**Task description:** Copy the data precisely, character for character, and leave out every picture.

**Collected material:**

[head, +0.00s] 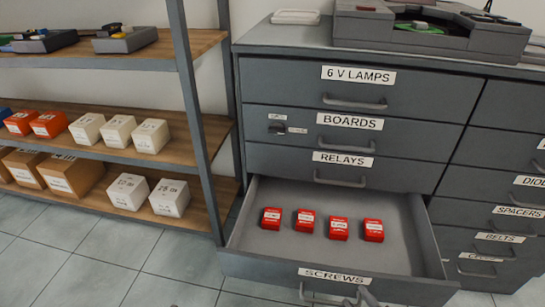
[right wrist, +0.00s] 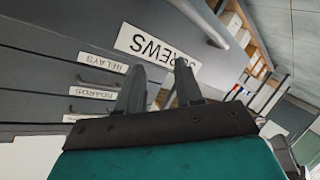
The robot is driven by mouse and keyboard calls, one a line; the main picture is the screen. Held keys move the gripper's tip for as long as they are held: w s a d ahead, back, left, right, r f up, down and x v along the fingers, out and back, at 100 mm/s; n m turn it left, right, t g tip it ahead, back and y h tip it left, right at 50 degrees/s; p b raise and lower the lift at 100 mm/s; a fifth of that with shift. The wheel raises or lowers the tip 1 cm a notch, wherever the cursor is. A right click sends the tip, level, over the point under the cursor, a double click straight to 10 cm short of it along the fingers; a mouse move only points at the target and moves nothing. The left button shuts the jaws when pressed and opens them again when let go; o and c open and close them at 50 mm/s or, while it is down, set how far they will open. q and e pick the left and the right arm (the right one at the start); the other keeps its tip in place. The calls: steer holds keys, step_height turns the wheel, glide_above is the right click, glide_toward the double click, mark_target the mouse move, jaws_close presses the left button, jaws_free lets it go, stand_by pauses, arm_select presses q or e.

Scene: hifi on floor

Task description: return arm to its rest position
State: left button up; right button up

**Task response:**
[head, +0.00s] 
[right wrist, +0.00s] 
The robot is driven by mouse and keyboard calls, one a line; the main picture is the screen. Held keys move the gripper's tip for as long as they are held: w s a d ahead, back, left, right, r f up, down and x v along the fingers, out and back, at 100 mm/s; n m turn it left, right, t g tip it ahead, back and y h tip it left, right at 50 degrees/s; p b raise and lower the lift at 100 mm/s; a fifth of that with shift. The wheel raises or lowers the tip 1 cm a notch, wherever the cursor is. A right click sends the tip, level, over the point under the cursor, a double click straight to 10 cm short of it along the fingers; a mouse move only points at the target and moves nothing. The left button shuts the jaws when pressed and opens them again when let go; o and c open and close them at 50 mm/s or, while it is down, set how far they will open. q and e pick the left and the right arm (the right one at the start); the other keeps its tip in place. The calls: steer holds keys, step_height turns the wheel, glide_above is the right click, glide_toward the double click, mark_target the mouse move, jaws_close presses the left button, jaws_free lets it go, stand_by pauses, arm_select presses q or e.

Scene: hifi on floor

Task description: return arm to its rest position
State: left button up; right button up

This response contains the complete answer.